White House Down gives Roland Emmerich a chance to blow up another city. Having taken down New York, Paris, Tokyo, and the entire globe (in 2012), Emmerich sets his sights on DC and the White House this time. White House Down takes a standard Emmerich plot that gives Channing Tatum and Jamie Foxx a chance to kick some butt. Sure there are some pretty ludicrous action pieces and the character development is obvious, but it doesn’t matter if the explosions are cool and the patriotism is ratcheted up to 11. White House Down knows what it is and delivers on exactly what Olympus Has Fallen did earlier in 2012 but with more Channing Tatum/Jamie Fox and less Gerard Butler.
Things are tense in the United States. President Sawyer (Jamie Foxx) is proposing a big peace treaty across the Middle East, creating tension with the head of his Secret Service (James Woods and Maggie Gyllenhaal) and the Speaker of the House (Richard Jenkins). The Speaker’s security is John Cale (Channing Tatum), who tries to impress his daughter Emily (Joey King) by scoring a White House visit. Bad timing for John and Emily though: an insurrection of the White House has begun what might be the start of something bigger for the Unites States as a whole.
Like many other Roland Emmerich movies, characters make stupid decisions for the sake of moving the story forward; in White House Down, it appears Emmerich has learned from some of his previous efforts. When a gun is pointed at a character, the character surrenders instead of getting shot since they have no other play: smart. However, John spends most of the movie trying to save his lost daughter, and on a couple of instances, he chooses the President over her for no especially good reason. The eye roll quotient on plot contrivances is mostly relegated to the special effects.
Boy are there some crazy scenes near the White House. The chase scene on the White House lawn is illogical with just the amount of bullets shot at the car and not one hitting either Fox or Tatum. It is pretty fun though, lots of fun explosions and car flips. The helicopter crashes seem realistic and are executed well. Unfortunately, the fight scenes are nothing too special even though they are usually pretty easy to follow. The best effect is the realization of the White House under siege, which Emmerich has done before.
The screenplay plays up the conspiracy angle and battles over what are probably the more intriguing stories: the government response in a crisis. The segmenting of power and the use of the 25th amendment gets invoked several times. Decision making could be used with the President fighting with his own government more often to create some very tense realistic situations when terrorism hits. However, Emmerich keeps politics and action separate thus relying on the cover-up part of the story whose conclusion becomes evident right at the beginning of the story. White House down leaves more on the table than taking off it.

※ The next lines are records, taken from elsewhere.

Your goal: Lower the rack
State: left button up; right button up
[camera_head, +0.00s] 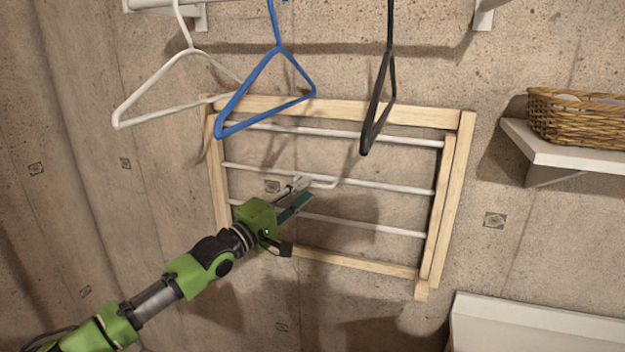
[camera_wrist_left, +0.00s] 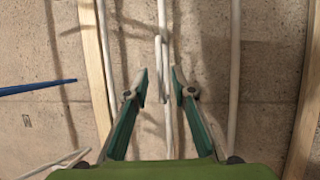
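The rack (camera_head: 455,200) is a pale wooden frame with several white rods, folded flat against the concrete wall in the head view. A small white loop handle (camera_head: 325,183) sits at its middle rod. My left gripper (camera_head: 302,195) is in front of the rack's middle, close to this handle. In the left wrist view the two fingers of my gripper (camera_wrist_left: 160,82) are apart. The white handle (camera_wrist_left: 160,50) and a rod show between and beyond the fingertips; I cannot tell whether the fingers touch them. My right gripper is not in view.
A white hanger (camera_head: 150,105), a blue hanger (camera_head: 265,70) and a black hanger (camera_head: 376,105) hang in front of the rack's upper part. A wicker basket (camera_head: 580,118) stands on a white shelf (camera_head: 560,152) at right. A white surface (camera_head: 540,325) is at lower right.

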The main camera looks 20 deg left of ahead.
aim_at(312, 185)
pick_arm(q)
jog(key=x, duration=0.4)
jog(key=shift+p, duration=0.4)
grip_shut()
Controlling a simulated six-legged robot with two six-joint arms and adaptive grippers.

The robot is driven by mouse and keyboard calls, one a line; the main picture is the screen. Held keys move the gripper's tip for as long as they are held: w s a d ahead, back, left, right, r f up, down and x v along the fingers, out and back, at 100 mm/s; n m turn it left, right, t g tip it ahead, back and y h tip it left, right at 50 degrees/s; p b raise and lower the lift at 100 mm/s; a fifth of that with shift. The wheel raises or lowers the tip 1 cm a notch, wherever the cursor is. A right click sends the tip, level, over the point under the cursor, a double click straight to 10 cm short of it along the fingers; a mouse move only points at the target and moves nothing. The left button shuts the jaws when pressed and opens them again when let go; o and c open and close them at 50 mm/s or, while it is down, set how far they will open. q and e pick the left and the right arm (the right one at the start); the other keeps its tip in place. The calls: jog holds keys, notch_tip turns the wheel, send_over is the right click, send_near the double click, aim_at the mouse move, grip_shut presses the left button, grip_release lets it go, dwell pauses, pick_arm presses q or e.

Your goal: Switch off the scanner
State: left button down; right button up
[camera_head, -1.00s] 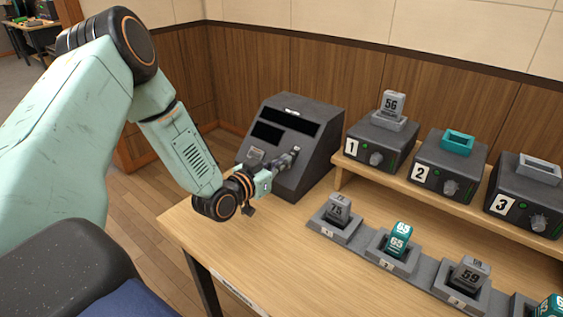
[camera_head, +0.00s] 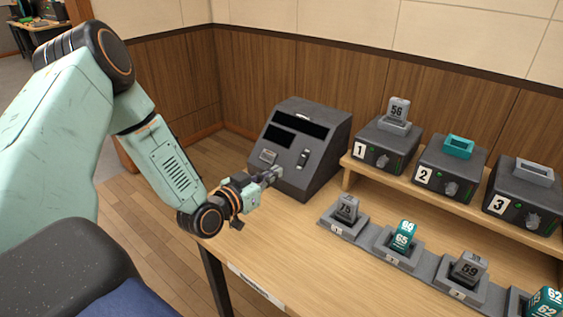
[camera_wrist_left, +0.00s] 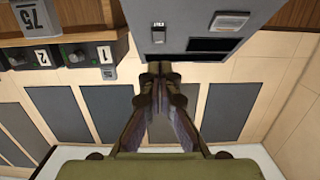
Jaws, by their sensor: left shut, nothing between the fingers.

Jamie Foxx and Channing Tatum do their thing in their roles. Tatum gets to kick some ass; Fox gets to shoot a rocket launcher and deliver some cool speeches. Both of them appear in on the joke. Little Joey King carries the heart of the story well (something Emmerich does in his films, put hope in the hands of a child). Maggie Gyllenhaal is there to brood and be a powerful woman mostly. James Woods gets some development behind his villainy, and Richard Jenkins and Jason Clarke are mostly brooding in the background and wasted. The only other character of note is Nicholas Wright who gets the best lines in the film as a tour guide trapped in the White House.
White House Down joins its brothers Independence Day, The Day After Tomorrow, and 2012 in the Emmerich summer movie genre, where the tongue is planted firmly in cheek and actions sequences and explosions have a nice level of grandeur. It will never rise too high, but it usually delivers the goods. Roland Emmerich will never be among the ranks of Scorsese or Spielberg, but he will always entertain in dumb fun ways.